Both parties (but especially the Democrats) took their electoral bases for granted. More importantly, labor, civil rights, and working-class organizations, cowed by fear of a non-existent fascist threat, refused to challenge (or even went to bat for) Democratic betrayals.
Reaganism’s move to the right only apparently increased the gap between the parties. In reality both parties began the transition toward neoliberalism starting with the 1970s economic troubles. California Governor Jerry Brown, New York Mayor Ed Koch, and President Jimmy Carter, all Democrats, pragmatically rolled out what Reagan later promoted with ideological fervor.
In the 1990s Clintonism overtly locked in the bipartisan conservative switchover, alienating a generation of workers and planting the seeds of Trumpism. The dynamics identified by Draper dominated again, but this time on the basis of center-right convergence.
All of this amounted to the machine-like efficiency of capitalism’s political self-regulation. The whole system—the parties, the media, corporate power, and official working-class organizations— successfully marginalized first any attempt to go beyond the New Deal Order, and later (even more rigidly) to break with neoliberalism.
Decay of a stable order
But the machine broke down. The Great Recession brought to a head long-brewing working-class discontent, while plunging small-business owners off an unexpected cliff. The Tea Party, Occupy, Bernie, and Trump successively challenged the established political borders Right and Left. Bernie had the momentum to lead a left electoral jail-break to a new party, but refused to do so. Thus Trump and the far right internationally broke through as Left alternatives failed.
Today, Trump is risking recession with capricious tariff policies and effectively weakening U.S. global imperial leadership with equally capricious posturing on the international stage. These are not rational ruling class policies, even if they respond to real world geopolitical challenges. The system’s political self-regulation, which had assured professional stewardship of capital’s economic and imperial interests within a strict bipartisan range, has broken down.
Nor is the assault on bourgeois democracy in capitalism’s overall interests. Yes it benefits some sectors of capital. But it tends to create a more unstable business environment and threatens social peace. Capital of course adapts and maintains influence. But the attacks on judicial and legislative oversight and on Bill of Rights protections, the de-legitimization of elections, denigration of scientific thought, promotion of conspiracy theories, active promotion of white, cis-male, and Christian supremacy, and brazen extension of repressive force fall hardest on the working class. To some extent they represent the weakening of the state’s role as arbiter in the class war, clearing the way for direct battle between the classes, with the capitalists largely positioned to dominate the field. Or simply the state crushing us without the pretense of legality or fairness.

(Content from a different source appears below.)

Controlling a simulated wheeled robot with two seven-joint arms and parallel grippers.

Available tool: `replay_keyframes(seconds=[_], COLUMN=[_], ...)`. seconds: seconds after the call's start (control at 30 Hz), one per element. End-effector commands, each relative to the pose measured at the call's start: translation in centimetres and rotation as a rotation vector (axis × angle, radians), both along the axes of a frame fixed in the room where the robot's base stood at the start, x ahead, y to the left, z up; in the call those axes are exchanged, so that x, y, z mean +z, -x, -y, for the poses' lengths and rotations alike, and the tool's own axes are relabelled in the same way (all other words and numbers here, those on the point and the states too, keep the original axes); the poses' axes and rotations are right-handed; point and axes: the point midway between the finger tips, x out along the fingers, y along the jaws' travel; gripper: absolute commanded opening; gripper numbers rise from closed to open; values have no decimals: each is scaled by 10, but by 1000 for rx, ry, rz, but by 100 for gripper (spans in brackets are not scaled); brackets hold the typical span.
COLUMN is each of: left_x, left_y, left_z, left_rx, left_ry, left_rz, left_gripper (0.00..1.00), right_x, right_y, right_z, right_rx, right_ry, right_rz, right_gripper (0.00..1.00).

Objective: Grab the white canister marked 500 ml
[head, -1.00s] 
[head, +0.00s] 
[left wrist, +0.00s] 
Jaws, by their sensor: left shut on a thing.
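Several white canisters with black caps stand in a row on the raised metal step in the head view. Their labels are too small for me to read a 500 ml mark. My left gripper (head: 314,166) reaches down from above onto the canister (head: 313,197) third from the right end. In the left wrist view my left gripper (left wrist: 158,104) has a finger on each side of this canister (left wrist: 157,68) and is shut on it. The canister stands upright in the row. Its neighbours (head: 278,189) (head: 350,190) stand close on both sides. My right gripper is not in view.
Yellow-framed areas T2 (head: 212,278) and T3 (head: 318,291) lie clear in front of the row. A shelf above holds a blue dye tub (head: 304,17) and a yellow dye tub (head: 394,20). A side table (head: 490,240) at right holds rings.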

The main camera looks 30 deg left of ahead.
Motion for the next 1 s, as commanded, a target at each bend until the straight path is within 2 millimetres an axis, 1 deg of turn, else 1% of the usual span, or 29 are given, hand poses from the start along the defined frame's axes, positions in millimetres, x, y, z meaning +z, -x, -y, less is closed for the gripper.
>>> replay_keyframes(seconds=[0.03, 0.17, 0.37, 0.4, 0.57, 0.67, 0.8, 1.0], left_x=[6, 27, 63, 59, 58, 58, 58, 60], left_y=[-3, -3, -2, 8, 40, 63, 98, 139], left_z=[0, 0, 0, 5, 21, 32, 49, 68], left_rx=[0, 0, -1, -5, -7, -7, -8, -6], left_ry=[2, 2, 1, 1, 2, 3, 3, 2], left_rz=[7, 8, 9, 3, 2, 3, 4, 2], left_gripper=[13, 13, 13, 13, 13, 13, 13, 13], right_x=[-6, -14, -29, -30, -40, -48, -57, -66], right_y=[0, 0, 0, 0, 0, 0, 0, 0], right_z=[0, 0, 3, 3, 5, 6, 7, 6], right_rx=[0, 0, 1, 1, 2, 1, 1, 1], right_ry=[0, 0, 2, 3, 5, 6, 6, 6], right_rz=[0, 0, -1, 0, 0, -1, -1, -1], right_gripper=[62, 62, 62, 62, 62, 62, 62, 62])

Even in this situation, Draper’s dynamics still appear at times. At least initially, Trump’s spectacle of mass deportation fell short of Biden’s deportation rate. (This may have changed, or likely will change with “big beautiful” increases to the ICE budget.) Trump’s unprofessional and deranged approach creates unintended consequences that can mean failed or ineffectual policy. That can make the intended victims—us—better off than we might have been with a competent Democrat. The Democrats still occasionally seek to outflank Republicans to the right. And workers and oppressed peoples’ mass organizations let them get away with these betrayals more than ever.

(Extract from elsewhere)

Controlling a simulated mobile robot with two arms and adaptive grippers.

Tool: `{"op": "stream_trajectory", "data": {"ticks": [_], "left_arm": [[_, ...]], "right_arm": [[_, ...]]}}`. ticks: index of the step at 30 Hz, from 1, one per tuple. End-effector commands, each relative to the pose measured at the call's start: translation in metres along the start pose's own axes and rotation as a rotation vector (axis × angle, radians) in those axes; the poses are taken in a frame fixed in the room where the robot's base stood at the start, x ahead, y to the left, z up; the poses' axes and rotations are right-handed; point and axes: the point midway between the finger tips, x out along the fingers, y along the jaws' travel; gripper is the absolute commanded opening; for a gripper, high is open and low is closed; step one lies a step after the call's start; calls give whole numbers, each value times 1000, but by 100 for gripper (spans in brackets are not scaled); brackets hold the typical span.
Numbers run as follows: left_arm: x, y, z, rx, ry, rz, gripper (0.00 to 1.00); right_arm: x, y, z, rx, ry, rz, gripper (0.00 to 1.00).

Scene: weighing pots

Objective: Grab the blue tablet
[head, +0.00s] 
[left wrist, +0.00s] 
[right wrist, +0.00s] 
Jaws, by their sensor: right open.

But overall it is no longer credible to argue, as I have heard from good comrades, that in practice things end up the same whichever party rules.

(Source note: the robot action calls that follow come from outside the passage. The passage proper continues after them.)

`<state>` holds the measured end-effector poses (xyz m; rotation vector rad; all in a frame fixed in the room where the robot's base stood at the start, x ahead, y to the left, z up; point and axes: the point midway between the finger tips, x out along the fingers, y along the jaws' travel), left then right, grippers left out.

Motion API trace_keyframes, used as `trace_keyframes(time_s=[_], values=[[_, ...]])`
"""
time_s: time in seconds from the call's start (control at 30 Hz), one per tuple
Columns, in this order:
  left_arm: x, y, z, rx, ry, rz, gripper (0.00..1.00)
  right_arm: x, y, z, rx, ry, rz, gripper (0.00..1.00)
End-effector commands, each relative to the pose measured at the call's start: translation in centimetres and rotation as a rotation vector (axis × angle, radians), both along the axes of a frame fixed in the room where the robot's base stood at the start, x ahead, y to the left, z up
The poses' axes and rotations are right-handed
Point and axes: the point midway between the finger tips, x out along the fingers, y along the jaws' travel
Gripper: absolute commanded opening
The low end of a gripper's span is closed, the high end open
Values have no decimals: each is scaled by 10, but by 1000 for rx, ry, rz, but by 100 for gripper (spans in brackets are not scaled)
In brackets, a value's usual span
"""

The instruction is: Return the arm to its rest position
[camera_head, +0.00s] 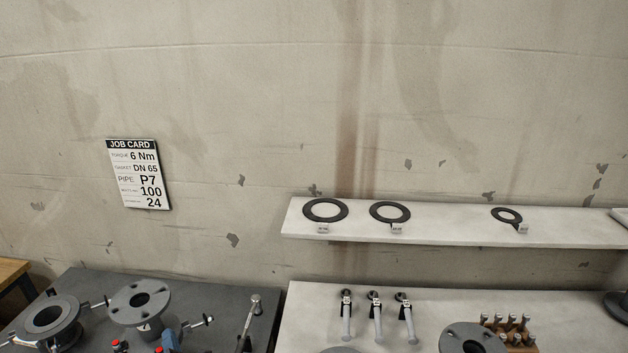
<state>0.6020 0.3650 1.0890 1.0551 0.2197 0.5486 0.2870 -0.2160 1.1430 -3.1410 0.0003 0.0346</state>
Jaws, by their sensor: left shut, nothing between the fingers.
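My left gripper is hard to make out. At most a small part of it shows low in the view, among the dark, red and blue parts at the bottom edge. Its jaws look shut, with nothing seen between them. I see no arm reaching over the shelf or the pale bench. My right gripper is not in view.
The dark bench (222,289) holds two grey flanged pipe parts (139,301) and a silver-headed tool (255,300). The pale bench (317,307) holds three grey-handled tools (375,318), a flange (470,340) and a bolt block (510,330). A shelf (450,222) bears three gaskets (390,211).

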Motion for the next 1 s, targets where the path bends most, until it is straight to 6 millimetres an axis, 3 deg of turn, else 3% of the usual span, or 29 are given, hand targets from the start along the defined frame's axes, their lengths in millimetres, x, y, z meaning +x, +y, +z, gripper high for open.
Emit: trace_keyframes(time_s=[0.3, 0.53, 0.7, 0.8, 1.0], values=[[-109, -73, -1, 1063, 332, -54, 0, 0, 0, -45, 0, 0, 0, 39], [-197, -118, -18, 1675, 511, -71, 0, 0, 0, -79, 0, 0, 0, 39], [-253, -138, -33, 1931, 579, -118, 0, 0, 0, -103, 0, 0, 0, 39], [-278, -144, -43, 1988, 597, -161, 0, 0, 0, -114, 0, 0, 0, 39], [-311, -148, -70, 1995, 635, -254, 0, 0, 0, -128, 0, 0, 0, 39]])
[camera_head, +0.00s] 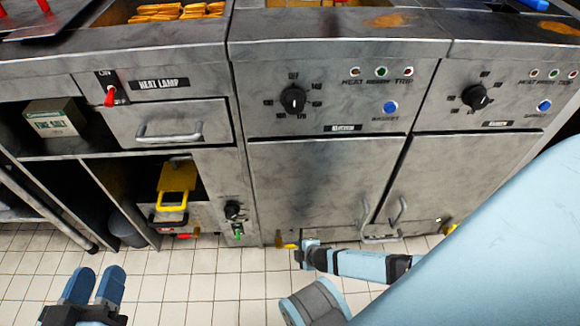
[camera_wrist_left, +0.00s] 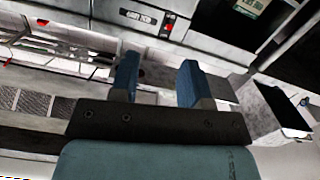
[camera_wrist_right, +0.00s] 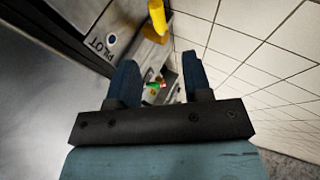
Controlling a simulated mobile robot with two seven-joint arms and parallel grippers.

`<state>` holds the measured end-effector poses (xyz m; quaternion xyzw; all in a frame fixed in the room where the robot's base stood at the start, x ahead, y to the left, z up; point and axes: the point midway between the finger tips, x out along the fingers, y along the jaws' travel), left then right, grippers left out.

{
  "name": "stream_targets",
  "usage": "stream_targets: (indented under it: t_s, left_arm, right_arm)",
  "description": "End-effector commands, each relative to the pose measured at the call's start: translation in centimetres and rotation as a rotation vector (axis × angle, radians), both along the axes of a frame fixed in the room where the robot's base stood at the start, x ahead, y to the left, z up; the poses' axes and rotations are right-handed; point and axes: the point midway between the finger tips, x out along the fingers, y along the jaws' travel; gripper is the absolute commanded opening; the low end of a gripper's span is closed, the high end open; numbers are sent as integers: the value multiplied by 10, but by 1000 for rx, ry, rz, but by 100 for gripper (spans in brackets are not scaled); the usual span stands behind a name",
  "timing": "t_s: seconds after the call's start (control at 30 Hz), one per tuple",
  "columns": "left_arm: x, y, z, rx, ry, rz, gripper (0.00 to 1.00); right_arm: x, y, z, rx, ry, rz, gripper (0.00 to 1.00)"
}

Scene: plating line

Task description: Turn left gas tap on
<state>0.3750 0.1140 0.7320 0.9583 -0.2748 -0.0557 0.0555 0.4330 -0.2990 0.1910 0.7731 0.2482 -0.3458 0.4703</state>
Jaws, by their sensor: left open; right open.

A new logic of class independence
Instead a less intuitive logic must come into play. It’s not that our class should divorce the Dems because they are ultimately no better than the Republicans. That leads to complacency about the GOP threat. And it would be tragic for socialists to fail to take the lead in the fight against authoritarian reaction, ceding that role to those who do not shrink to recognize the novelty and severity of the threat.
Instead, we must expel the Democrats from our ranks precisely because of the extremity of the far right danger. The resistance is fighting for our survival. Democratic hegemony in that resistance is undermining it, sabotaging it, and above all preventing working-class independence. We need that independence to ground the orientation to class-consciousness, mass militancy, and radical social transformation required to prevent disaster.
A working-class break with Democratic tutelage would champion every victim and scapegoat—immigrants, trans people, Federal workers, students in solidarity with Palestine. It would use protest, mass disruption, and workplace action to protect them, defend their rights, prevent their deportations, and get their jobs back. It would support struggles for unionization, higher wages, free health care, rent control, taxing the rich, etc. It would denounce Democrats for avoiding these fights and, without de-prioritizing grassroots organizing, challenge them with independent electoral candidates even at the risk of Republican wins.
The Democrats are, by and large, unmistakably better than the Republicans. But inside our movement, that very “betterness” is weaponized against our interests. It leads to stultifying compromises (like having no pro-Palestine demands on the “No Kings” protest stages) that strip us of dynamism and idealism (and arguably of numbers). It rules out campaigning for big redistributive policies-—the only ones potentially able to rouse the kind of majoritarian worker enthusiasm that could match Trump’s fervent cult. It disrupts the crucial attempt to build solidarity based on understanding “first they came for them, then they came for me,” throwing immigrants and trans people under the bus (as California Governor Newsom is aggressively doing). Democrats channel resistance energy toward reliance on courts, politicians, and elections, where they repeatedly fail and worse. Attempts to prosecute Trump for four years only increased his popularity and facilitated his campaign. Even Democrats winning at the polls (assuming the next election is not cancelled due to some Trumped-up state of emergency) ultimately feeds the far right danger. Biden’s 2020 win, touted as the end of Trump, in the long run made Trump and his movement stronger and much more dangerous.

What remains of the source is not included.